05 Jan 2021

Are Golf Balls or Modern Drivers Destroying Classic Courses? We have the answer!

FOR many years I’ve had Pete Cowen telling me that the way to resurrect and save great courses, and to prevent St Andrews from becoming merely a pitch and putt layout for the likes of Bryson DeChambeau, we were to use a high-spinning ball that was uniform for all Tour players. It seemed like a logical idea at the time. I can personally remember caddying for my local pro at events long ago when we had to change the high-spinning balata ball on every hole, as it was so soft it deformed after two solid hits. 

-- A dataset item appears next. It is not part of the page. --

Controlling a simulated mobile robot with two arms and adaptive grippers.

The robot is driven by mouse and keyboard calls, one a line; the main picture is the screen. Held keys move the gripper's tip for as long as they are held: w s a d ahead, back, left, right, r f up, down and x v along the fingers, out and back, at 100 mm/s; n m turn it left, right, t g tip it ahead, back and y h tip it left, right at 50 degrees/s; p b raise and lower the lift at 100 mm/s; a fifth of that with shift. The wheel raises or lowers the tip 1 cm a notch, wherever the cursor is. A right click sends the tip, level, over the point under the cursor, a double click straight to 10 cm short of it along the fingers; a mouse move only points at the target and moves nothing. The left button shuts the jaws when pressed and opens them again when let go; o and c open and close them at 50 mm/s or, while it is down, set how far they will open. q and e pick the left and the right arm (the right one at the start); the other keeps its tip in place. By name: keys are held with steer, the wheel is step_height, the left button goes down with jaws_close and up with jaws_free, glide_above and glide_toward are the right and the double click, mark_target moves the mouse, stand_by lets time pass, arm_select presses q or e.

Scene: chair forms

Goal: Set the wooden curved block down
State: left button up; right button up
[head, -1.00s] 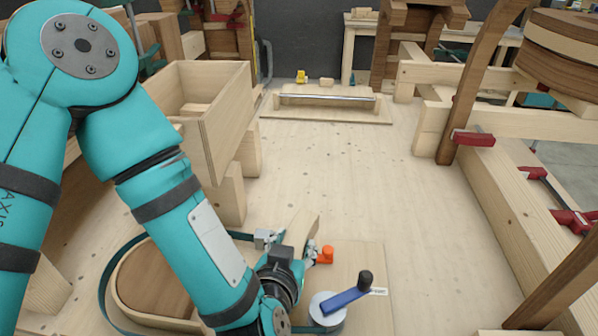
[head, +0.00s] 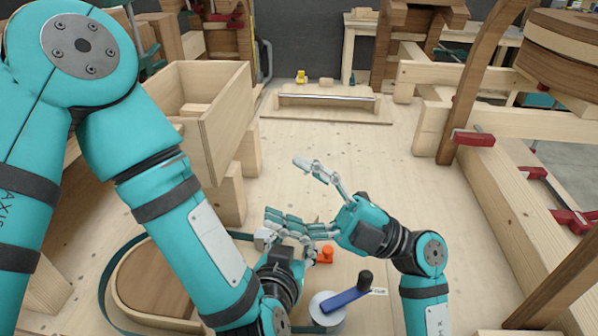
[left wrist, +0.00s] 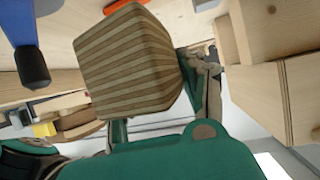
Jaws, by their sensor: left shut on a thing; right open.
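The wooden curved block (left wrist: 128,62) shows in the left wrist view as a thick piece with light and dark laminated stripes, close to the camera. My left gripper (head: 284,246) is shut on it, low over the front of the bench, and its green finger parts (left wrist: 195,85) show beside the block. In the head view the block is almost wholly hidden behind my right gripper and left hand. I cannot tell whether its underside touches anything. My right gripper (head: 285,192) is open and empty, its fingers spread just above and beside my left gripper.
An oval wooden form (head: 150,280) with a dark green strap lies at front left. A blue crank handle (head: 345,298) and an orange knob (head: 325,254) are close by the grippers. A wooden box (head: 228,120) stands at left. The bench top (head: 390,190) is clear at centre right.

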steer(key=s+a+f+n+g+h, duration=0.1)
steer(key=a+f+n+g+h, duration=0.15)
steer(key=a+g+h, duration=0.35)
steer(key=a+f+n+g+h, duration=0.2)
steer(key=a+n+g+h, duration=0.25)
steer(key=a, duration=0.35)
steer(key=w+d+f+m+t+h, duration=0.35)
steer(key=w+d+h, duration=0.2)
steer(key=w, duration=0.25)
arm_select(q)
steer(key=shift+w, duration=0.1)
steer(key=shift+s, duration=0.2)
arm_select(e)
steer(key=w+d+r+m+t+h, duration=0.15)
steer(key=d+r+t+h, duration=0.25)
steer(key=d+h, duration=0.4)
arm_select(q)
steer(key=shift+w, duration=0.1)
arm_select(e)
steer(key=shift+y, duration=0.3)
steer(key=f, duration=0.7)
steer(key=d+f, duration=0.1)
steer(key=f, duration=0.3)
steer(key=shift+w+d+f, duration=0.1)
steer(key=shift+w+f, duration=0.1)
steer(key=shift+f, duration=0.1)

Even a well-struck wedge would peel the cover off due to the fact that they were so fragile.  More importantly, they didn’t travel any great distance. Before the rules changed, you could tee-off with a one-piece distance ball and play your approach shots with a balata. 

I recently travelled to the Peter Cowen Golf Academy in rainy Rotherham to see if Pete’s philosophy on the high-spinning ball would be the distance saviour everyone seems to be going on about.

The Test

To conduct the test accurately you would need an Iron Byron Machine in a still environment with all balls unform according to their models. We were not looking for this test to be machine-accurate to the nearest yard or rpm but merely gauge whether the balls would be dramatically different in terms of spin, carry and, overall, distance.

 

The balls

1. Callaway Chrome Soft – 2020 model

2. Titleist Balata 90 – The ball of the 1980s

3. Dunlop 65  – First produced in 1935

 

The Clubs

Callaway Mavrik – 50g regular shaft – 9 Degrees,

Callaway ERC – 50g firm shaft – 9 Degrees.

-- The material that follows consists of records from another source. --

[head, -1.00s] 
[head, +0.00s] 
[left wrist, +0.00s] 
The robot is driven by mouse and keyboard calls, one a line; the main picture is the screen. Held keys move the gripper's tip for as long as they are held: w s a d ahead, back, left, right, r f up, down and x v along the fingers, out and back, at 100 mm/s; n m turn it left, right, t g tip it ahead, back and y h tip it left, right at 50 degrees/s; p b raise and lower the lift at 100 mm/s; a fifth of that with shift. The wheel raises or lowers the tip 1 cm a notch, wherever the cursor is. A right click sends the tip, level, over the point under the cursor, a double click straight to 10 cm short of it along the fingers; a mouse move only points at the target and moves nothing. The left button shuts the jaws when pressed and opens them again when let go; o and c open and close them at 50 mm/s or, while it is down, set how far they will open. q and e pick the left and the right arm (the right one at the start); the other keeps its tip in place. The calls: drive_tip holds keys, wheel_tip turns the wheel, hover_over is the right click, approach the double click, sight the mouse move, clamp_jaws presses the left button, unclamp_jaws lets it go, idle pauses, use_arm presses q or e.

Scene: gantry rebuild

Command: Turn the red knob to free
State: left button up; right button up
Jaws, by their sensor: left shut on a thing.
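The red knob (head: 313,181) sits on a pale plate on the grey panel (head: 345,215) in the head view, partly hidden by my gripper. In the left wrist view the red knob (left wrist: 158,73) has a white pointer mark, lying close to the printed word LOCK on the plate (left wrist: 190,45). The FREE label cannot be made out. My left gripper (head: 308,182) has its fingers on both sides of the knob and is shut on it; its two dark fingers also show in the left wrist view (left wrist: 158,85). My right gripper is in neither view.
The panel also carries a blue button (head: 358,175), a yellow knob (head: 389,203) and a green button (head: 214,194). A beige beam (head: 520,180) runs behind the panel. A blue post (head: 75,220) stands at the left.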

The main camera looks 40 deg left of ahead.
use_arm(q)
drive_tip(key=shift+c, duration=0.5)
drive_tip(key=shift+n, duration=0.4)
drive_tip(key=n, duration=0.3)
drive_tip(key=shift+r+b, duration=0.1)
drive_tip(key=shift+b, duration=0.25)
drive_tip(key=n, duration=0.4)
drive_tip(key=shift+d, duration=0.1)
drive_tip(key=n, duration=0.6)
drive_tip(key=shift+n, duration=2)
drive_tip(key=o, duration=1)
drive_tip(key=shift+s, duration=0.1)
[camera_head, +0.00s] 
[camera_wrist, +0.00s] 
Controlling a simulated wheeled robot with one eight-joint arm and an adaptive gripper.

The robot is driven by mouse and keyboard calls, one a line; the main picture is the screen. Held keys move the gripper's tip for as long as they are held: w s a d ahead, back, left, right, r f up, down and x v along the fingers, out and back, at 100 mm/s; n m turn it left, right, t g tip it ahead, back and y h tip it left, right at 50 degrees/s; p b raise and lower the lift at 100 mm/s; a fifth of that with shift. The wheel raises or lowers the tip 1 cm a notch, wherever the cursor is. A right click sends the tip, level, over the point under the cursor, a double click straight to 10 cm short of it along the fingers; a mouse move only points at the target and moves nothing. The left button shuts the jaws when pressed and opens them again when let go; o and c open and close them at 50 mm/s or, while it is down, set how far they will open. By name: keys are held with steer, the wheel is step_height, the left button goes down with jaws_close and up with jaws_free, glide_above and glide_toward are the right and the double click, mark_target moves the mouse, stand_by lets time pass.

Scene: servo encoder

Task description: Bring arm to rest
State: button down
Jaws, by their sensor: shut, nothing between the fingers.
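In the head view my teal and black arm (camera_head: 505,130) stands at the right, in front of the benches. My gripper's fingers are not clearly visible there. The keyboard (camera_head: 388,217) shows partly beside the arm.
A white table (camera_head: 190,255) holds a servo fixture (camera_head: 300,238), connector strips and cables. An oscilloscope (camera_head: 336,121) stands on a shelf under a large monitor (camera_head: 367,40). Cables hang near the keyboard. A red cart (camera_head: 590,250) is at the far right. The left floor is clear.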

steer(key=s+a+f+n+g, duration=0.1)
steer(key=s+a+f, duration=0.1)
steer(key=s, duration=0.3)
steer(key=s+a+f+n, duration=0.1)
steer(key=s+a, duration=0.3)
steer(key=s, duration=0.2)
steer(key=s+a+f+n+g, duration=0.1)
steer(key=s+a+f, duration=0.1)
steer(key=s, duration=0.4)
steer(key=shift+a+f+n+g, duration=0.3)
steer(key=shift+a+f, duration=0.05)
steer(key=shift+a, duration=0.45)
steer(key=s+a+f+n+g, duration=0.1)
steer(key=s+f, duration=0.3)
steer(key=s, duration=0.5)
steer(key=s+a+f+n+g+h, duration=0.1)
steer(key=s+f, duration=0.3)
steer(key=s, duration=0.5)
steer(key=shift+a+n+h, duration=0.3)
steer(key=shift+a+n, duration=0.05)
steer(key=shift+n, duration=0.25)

Jack Nicklaus Persimmon    owned by Jack Nicklaus and given to Pete by Jack himself. The same club The Golden Bear used to drive the 18th at St Andrews back in the 1960s!

 

The Tester

Adam Cowen – Handicap 5  / Average Swing Speed 110mph / Coach – Dad (Pete Cowen)

Test Rules

Each club would record the best two-shot average, recorded using TrackMan. The initial tests were done in the normalised setting, but for consistency we selected the optimised setting. The readings were not wildly dissimilar but certain strikes were not recorded in the normalised setting.

THE KEY

A – Swing Speed (MPH).  B – Ball Spin Rate (RPM).   C – Club Speed (MPH)

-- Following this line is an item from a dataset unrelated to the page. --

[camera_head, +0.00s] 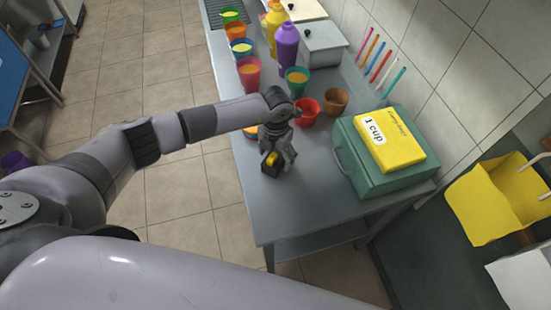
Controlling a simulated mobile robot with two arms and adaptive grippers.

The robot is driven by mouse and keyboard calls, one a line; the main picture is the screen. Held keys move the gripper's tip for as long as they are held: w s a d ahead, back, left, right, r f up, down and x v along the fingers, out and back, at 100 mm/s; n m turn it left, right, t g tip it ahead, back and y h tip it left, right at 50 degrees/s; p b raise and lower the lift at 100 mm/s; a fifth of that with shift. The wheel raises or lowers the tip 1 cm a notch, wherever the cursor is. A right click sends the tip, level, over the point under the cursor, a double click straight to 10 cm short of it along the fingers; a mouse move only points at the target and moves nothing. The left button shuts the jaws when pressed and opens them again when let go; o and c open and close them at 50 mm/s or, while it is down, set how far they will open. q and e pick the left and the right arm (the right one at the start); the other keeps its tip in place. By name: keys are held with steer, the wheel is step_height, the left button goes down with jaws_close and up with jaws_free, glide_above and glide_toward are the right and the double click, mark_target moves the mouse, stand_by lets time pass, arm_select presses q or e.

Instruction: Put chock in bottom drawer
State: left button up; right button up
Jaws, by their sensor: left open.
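My left gripper (278,160) is over the front part of the grey metal table (285,215), with its fingers pointing down. It is open. A small yellow and dark piece (270,160) shows at its fingers; I cannot tell whether this is the chock, or whether it touches the table. No other chock can be made out. A green box-like case (350,172) with a handle stands on the table to the right of the gripper. No drawer can be clearly made out. My right gripper is not in view.
A yellow "1 cup" block (402,150) lies on the green case. Red (306,112) and brown (335,101) cups stand behind the gripper, with several coloured cups and a purple bottle (286,45) farther back. The table's front corner is clear. A yellow container (490,205) is at right.

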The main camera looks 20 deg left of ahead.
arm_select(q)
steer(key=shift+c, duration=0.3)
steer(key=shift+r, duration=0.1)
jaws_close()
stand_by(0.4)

D – Carry (Yards).   E – Total Distance (Yards)    F – Smash Factor (Quality of Strike).

Up first – Jack Nicklaus’s Persimmon

With a 43” shaft and 200cc head, this was always going to be a challenge to find the sweet spot. Adam managed to hit two perfect strikes all the same, but the noticeable figure was his swing speed, which was only averaging 102mph, a good 8 mph down on his normal swing.

 

Up second – Callaway ERC II

I opted for this club, as it’s more than 20 years old, but it was controversial for not conforming to the COR ruling set by the R&A and the USGA at the time. It was certainly hot off the face and I thought it would be interesting to see how it performed against its modern-day but- egal brother.

At address it’s a great looking club and has aged far better than I have over the last two decades.

Even in the warm-up strikes, Adam was pounding it hard and the ball just jumped off the face. What was astonishing was that the smash readings were higher than anything I’ve seen for a good while.

Last but not least – Callaway Mavrik 

Given that Adam’s swing speed, we would have gone a lot heavier and stronger with the shaft but we wanted to keep all three clubs as close to each other as possible.

This setting was not optimised for Adam but that was not the purpose of this test. Again, from the warm-ups you could see that it was long, but compared to the other two, especially Jack Nicklaus’s Persimmon, the dispersion was much tighter. 

Old versus New

Not the outcome anyone was expecting. When an amateur with a swing speed of 108.6mph can carry 280 yards with a 60-year-old ball and roll out to 307 yards, you know the distance challenge isn’t linked to the ball, but to the drivers.

Jack’s Persimmon driver wasn’t able to top a swing speed of 103mph but the spin rate was 2,862rpm. The same ball struck with the Callaway Mavrik was 47 yards longer. If we had optimised Adam for the Mavrik driver, that number would have been even greater.

 

Jack Nicklaus’ power was just mind Blowing

Jack Nicklaus drove the 18th green four times at The Open in 1970 with the same Persimmon driver we tested. That was 358 yards, and one of those drives went through the back of the green. Forget Bryson and Tiger, and just imagine how far Jack would drive today if he were in his prime, with a modern driver. 

Conclusion

To save the courses and make things more challenging for Tour players, you need to focus on limiting the driver technology NOT the ball.